Written by Olawale · 2 min read >

It’s a necessity for MBA students to be skilled in the usage of financial statements in decision-making processes in their business places. These skills cover functional areas such as budgeting, profitability measuring, forecasting, benchmarking, and business valuation relevant to the business decision-making process. To this end, it has been mandated at Lagos Business School (LBS) that all MBA students must undertake a course on Corporate Financial Accounting (CFA) to enhance the skills needed in making managerial inferences and decisions. Today we will be reflecting on Financial Accounting for MBA our first topic in the CFA class.

Users and Suppliers of Financial Statement Information

The financial statements present the five main classifications of financial data which includes: revenues, expenses, assets, liabilities, and equity. The profitability equation measures the difference between revenue and expenses giving us profit or loss. Revenues and expenses are accounted for and reported on the income statement.

Financial accounting information serves many purposes. Including:

  • Operating, Investing, and Financing decisions are made through financial information.
  • It aids the decision of whether to buy or sell stock.
  • Regulators use accounting information to enact social and economic policies.
  • Tax Authorities use financial information to measure a company’s tax liability.
  • Educational Institution requires financial information for research purposes.

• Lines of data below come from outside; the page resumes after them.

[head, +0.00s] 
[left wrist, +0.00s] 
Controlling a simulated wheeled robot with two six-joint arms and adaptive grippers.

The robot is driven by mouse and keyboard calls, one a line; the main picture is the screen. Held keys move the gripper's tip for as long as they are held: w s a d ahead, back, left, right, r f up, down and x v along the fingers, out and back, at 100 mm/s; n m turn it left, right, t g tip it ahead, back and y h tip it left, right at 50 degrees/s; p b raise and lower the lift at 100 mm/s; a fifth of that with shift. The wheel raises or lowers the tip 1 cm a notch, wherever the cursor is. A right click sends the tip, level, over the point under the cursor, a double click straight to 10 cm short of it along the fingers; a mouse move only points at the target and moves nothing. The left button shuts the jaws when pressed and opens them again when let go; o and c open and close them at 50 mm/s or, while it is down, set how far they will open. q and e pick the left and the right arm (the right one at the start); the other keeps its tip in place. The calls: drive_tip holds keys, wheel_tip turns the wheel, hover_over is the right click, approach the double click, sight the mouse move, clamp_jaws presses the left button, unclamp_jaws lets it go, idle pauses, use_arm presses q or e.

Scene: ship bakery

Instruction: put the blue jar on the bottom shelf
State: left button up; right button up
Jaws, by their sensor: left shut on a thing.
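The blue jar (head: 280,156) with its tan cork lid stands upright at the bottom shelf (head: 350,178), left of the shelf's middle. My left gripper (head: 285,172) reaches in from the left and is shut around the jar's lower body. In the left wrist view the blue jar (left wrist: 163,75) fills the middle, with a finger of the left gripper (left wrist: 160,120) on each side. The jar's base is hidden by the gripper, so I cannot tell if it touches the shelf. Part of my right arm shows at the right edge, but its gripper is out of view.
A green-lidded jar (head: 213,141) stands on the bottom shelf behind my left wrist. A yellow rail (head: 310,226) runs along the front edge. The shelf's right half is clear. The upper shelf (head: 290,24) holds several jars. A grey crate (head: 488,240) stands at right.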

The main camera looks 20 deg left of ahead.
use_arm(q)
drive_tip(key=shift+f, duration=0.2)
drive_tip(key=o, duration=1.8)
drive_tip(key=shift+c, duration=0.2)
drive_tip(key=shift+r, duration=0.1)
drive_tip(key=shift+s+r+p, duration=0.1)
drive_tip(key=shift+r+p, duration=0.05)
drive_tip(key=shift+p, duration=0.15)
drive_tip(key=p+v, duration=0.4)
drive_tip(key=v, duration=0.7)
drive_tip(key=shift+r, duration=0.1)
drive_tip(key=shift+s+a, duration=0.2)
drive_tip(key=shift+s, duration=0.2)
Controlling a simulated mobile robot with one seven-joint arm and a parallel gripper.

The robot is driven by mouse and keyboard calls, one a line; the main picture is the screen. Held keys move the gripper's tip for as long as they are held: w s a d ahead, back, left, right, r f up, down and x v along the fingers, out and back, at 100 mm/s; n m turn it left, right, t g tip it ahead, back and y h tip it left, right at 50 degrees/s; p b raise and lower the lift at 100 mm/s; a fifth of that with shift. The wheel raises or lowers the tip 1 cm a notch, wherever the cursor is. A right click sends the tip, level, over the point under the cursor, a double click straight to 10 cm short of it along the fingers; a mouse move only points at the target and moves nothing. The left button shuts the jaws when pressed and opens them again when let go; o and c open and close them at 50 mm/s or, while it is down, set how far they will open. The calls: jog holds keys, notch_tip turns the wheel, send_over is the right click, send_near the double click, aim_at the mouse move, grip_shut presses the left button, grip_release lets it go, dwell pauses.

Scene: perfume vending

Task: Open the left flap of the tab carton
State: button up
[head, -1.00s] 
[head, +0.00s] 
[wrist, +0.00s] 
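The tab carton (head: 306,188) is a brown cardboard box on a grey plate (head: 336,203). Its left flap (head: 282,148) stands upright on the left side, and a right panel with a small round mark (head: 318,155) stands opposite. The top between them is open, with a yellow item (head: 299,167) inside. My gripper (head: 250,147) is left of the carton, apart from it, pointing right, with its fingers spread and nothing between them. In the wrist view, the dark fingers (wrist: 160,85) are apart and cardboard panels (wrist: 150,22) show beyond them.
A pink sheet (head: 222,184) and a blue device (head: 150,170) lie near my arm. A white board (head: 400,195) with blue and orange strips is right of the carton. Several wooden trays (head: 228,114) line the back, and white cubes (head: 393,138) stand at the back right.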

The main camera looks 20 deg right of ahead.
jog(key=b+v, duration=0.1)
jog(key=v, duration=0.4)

The suppliers of financial information of a company as per the law and relevant regulations are the managers and owners of the business.

The Balance Sheet

Assets, liabilities, and equity accounts are reported on the balance sheet. The balance sheet utilizes financial accounting to report ownership of the company’s future economic benefits. It reports the company’s financial position at a particular date. The balance sheet reports the company’s resources (assets), namely, what the company owns. The balance sheet also reports the sources of asset financing.

Income Statement

Financial accounting results in the determination of net income at the bottom of the income statement. An income statement is a useful management tool used in measuring a company’s financial performance over a period. The end report shows whether a company is profitable or being run at a loss.

Statement of Cash Flow

This report measures the utilization of cash over financing, investing, and operating activities of an organization. The aim is to get the net cash flow at the end of the period, movement of cash out of the business is called cash outflow while the movement of cash into the business is called cash inflow. A statement of cash flow is used by managers to better understand how cash is being spent and received in the organization.

Statement of Shareholders’ Equity

The statement of stockholders’ equity reports the changes in the equity structure over a period. Changes can arise by:

  • Additional Contributed Capital
  • Retained Earnings, this is net income less dividends paid out.
  • Non-controlling Interest of minority shareholders.

Importance of Financial Accounting

Organizations maintain their financial accounting records for the following reasons:

  • Financial accounting decreases risk by increasing accountability. It makes the managers accountable to the owners of the business, the government, and other regulators.
  • Financial accounting provides insight to management on profitability measurement.
  • Financial accounting helps track income and expenditures.
  • It provides investors, management, and government with quantitative financial information which can be used in making business decisions.